If employers all must verify employment eligibility using a federal E-verify system, the report by Dr. Rick Harper finds Florida likely will lose 253,500 jobs, $10.7 billion in earnings and $1.25 billion in state and local tax revenue.

That’s based on fallout from similar requirements put in place in other states, but experts say Florida’s dependence on construction, agriculture and tourism could make the consequences here even worse. The study also breaks down the regional impacts throughout Florida that would result from placing requirements on private employers.

“It would be a self-inflicted recession,” Ted Hutchison, Florida Director, told Florida Politics

Harper said the study carefully examined states with similar economies and needs as Florida, and which had implemented E-verify requirements in the past.

He noted California previously had E-Verify requirements, for example, but reversed course. The state ultimately banned use of the system in 2011 after economically devastating results from even local ordinances.

Notably, the Southern California climate and resulting agriculture industry looks much like that in Florida.

“Our competitors are not growing soybeans and tobacco, like other states in the Southeast,” Harper said. “Instead, it’s tomatoes, strawberries, blueberries.”

That means Florida would be at a competitive disadvantage to states like California that don’t have E-Verify requirements if legislation here were to pass.

Harper said his study undermines certain arguments for the legislation as well. If anyone believes jobs going to agriculture workers now will instead go to native Floridians, that’s not what happened in other states. Rather, the jobs tend to either disappear, or go to documented workers now holding management positions, which means those workers as a whole get paid lower wages but the jobs numbers get lost.

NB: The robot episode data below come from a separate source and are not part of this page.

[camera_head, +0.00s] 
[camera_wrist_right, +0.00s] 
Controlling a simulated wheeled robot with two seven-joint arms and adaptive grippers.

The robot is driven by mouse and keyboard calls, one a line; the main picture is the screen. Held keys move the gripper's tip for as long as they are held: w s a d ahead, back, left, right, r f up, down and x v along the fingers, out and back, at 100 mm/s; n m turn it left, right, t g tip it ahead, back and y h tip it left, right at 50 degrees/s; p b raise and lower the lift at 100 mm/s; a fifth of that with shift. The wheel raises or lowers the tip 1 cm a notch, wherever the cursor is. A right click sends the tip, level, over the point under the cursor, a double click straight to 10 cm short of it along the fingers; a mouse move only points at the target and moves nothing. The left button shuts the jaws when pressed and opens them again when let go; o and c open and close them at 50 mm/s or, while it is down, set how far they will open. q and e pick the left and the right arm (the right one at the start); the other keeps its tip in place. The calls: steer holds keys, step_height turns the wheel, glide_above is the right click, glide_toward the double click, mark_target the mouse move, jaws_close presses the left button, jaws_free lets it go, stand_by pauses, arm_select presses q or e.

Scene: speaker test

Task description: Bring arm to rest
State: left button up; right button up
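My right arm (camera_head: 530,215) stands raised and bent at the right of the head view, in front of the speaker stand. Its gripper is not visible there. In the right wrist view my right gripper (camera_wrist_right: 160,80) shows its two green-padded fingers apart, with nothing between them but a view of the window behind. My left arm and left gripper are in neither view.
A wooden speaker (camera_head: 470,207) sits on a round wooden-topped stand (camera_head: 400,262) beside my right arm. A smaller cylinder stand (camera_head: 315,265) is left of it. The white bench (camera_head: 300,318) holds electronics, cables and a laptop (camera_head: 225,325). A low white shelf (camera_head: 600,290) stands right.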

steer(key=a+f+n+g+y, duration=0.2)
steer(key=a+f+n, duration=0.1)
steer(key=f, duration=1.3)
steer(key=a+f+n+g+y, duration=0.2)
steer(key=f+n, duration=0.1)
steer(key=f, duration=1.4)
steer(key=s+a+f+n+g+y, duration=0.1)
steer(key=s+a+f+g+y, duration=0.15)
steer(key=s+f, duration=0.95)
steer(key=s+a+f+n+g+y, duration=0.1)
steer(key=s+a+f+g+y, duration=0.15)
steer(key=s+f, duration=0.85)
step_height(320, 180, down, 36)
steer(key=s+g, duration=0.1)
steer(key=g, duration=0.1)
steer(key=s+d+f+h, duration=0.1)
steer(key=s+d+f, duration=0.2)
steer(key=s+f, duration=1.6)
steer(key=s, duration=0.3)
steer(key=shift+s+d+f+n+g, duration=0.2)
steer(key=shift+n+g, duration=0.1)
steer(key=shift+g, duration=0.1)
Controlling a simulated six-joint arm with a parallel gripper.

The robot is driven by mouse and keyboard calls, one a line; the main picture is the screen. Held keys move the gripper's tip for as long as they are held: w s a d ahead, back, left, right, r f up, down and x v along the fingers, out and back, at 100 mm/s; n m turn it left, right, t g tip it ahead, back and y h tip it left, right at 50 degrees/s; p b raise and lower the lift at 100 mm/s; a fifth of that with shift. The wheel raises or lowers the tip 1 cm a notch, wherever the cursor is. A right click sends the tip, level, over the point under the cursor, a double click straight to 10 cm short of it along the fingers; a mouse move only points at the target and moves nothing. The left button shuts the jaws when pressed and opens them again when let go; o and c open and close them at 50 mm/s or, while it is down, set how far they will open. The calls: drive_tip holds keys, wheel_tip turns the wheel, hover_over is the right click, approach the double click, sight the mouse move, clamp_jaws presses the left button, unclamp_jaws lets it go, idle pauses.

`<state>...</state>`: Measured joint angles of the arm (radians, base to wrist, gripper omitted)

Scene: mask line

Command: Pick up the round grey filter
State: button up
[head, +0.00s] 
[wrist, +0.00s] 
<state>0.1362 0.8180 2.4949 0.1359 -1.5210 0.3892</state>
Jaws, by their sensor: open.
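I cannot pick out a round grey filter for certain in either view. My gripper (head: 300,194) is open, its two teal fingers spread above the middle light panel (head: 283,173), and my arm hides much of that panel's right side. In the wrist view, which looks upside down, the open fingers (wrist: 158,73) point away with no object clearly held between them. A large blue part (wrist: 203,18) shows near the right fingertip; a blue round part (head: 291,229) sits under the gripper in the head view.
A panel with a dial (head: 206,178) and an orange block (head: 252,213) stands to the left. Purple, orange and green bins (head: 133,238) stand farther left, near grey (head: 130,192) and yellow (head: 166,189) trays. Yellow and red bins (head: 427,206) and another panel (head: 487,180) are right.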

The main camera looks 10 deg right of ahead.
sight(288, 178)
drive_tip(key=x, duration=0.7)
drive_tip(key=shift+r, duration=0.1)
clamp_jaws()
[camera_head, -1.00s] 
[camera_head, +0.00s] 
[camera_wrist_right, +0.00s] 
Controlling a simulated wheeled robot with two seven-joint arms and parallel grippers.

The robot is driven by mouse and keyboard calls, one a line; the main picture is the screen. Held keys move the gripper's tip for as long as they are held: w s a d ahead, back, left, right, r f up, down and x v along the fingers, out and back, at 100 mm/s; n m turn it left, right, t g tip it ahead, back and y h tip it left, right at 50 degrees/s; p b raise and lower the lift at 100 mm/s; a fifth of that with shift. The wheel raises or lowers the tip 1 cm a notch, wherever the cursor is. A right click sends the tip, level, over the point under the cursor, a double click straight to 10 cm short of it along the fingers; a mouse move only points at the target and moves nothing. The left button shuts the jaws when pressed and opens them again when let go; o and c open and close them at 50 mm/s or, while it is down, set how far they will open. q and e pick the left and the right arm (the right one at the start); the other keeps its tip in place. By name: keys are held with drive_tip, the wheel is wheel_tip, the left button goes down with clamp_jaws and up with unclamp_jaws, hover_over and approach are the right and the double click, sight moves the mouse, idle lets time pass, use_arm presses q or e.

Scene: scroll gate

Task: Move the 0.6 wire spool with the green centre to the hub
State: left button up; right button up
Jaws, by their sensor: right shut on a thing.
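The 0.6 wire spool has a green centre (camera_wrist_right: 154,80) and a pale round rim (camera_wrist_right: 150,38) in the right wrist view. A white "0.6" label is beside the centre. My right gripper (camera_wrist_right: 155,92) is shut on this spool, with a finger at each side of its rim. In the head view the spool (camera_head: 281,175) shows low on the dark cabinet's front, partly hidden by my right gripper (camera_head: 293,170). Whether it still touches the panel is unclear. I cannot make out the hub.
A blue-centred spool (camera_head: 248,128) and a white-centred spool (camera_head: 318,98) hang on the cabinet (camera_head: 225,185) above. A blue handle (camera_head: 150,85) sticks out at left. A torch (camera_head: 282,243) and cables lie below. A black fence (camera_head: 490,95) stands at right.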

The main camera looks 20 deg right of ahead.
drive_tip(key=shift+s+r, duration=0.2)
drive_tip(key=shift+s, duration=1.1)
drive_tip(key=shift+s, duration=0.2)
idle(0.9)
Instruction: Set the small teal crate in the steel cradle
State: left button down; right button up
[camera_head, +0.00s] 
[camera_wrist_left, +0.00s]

Harper also noted that Florida, in a good year, will add 200,000 to 220,000 jobs. But the estimated loss from implementing E-verify requirements on employers would be the equivalent to wiping out more than a year of job growth in the Sunshine State.

Meanwhile, it may not significantly impact the number of undocumented workers in the state, but instead would change family dynamics and the type of jobs held.

“Male employment rates among undocumented individuals decreases and female employment increases as women go into domestic work, cleaning houses or working as a nanny,” he said. “That’s because household income is typically exempted.”

Overall, an estimated 31% of workers ultimately leave the workforce altogether, which isn’t good for the economy as a whole.

Harper said his study considers undocumented immigrants who send much of their income to their nations of origin. In fact, about 18% of income ends up being drawn out of the economy through such remittances, he said.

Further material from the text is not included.